Nazareth, therefore, is another word for love. Within Christ’s own hidden years, we are told He simply grew in age, wisdom, and grace (Lk 2:52). This process is so common that the writers of divine revelation left its historical details to silence. Here is what our nature rebels against: “No, I will not embrace a life that can be summarized by silence, there must be more.” We think that there is a way to escape the common rather than enter its depths. And yet, the saints know that entering the depths of the ordinary is the only way to heal the restless desire for the disordered more. Here we see the power of St. Ignatius’ Examen of Consciousness.2 In this meditation the believer allows the Holy Spirit to remind him or her how the presence of God was encountered in the ordinary events of each day. Divine intimacy comes within the commonplace.

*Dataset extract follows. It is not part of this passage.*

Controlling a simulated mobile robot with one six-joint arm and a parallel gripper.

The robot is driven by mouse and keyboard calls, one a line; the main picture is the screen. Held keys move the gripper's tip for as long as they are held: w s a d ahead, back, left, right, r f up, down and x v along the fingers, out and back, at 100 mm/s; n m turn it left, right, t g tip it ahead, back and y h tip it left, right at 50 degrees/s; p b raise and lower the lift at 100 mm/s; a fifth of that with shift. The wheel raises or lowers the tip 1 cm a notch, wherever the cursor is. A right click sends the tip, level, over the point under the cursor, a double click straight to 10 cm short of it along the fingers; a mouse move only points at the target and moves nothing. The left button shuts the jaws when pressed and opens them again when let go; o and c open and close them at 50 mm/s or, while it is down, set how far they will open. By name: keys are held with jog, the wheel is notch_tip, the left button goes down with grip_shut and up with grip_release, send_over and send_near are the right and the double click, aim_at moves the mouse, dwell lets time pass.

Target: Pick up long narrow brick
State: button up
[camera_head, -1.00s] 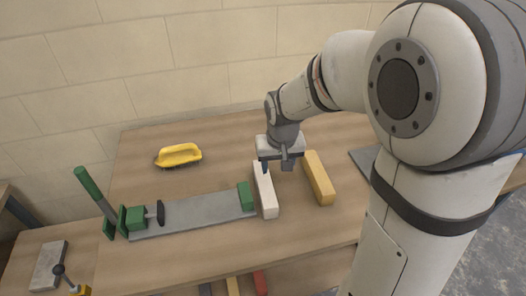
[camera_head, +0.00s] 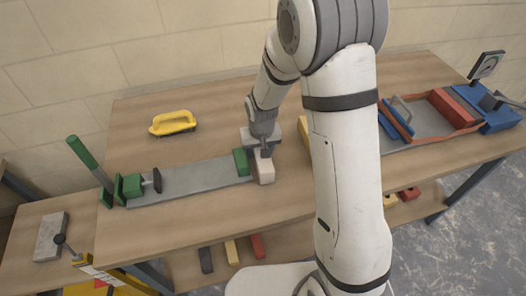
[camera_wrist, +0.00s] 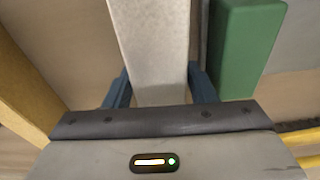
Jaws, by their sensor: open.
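A long, narrow white brick (camera_head: 264,169) lies on the wooden table, right beside the green end block of a grey clamp plate. My gripper (camera_head: 264,150) is down over it and hides much of its length. In the wrist view the white brick (camera_wrist: 155,35) runs between my two blue fingers (camera_wrist: 158,80), one on each side. The jaws are open, with a narrow gap at each side. A long yellow brick (camera_head: 304,131) lies to the right, mostly hidden behind my arm; its side also shows at the left of the wrist view (camera_wrist: 32,95).
The green end block (camera_wrist: 242,50) stands close to the finger on that side. The grey plate (camera_head: 190,183) with a green clamp lies left. A yellow-handled brush (camera_head: 173,123) lies behind it. A blue-and-red fixture (camera_head: 450,112) stands right. Small bars (camera_head: 232,252) lie on the lower shelf.

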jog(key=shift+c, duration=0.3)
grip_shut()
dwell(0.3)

We hate the ordinary because we compare it to our fantasies. Fantasies are also projections of perfection. When we project so, we doom the attractiveness of imperfect created realities. Not a fair comparison. Instead, if compare we must, compare ordinary life to sin or sickness or death or the absence of one’s beloved . . . then you will see its worth. God offers us His presence, historically, sacramentally within the finite, limited ordinary circumstances of each day. This divine presence does not disturb the nature of the ordinary but simply inhabits it in ways “veiled and densely embodied” as Bishop Erik Varden describes it. So veiled and so dense that one might miss God’s presence, especially in a culture that values exhibitionism. The one revealed God is coaxed out of his veiled presence only by our silent contemplation. He is not an insecure showman eager to fill up space. If that were His nature, Rome would have been His chosen city of birth or at least Jerusalem.
We want “more,” yes, but regularly the more we want keeps suggesting escape as its delivery mode. The authentic more our human nature craves is not escape but captivation. We long to be held by divine beauty, confined within it as it radiates it truth to us in quotidian ways. Our nature, elevated by grace, wants reality. And if we remain in reality, with God in other words, the ordinary will be known as the remedy for our restlessness, not an opportunity to exacerbate it.
What Christ revealed is that the ordinary can be filled with the divine. That is the genuine “more” He wants to give. He revealed this in the Incarnation, and this revelation is sustained in the sacramental economy. God will only continue to offer amid the ordinary — bread, wine, oil, blessings — what He has always offered: Jesus of Nazareth.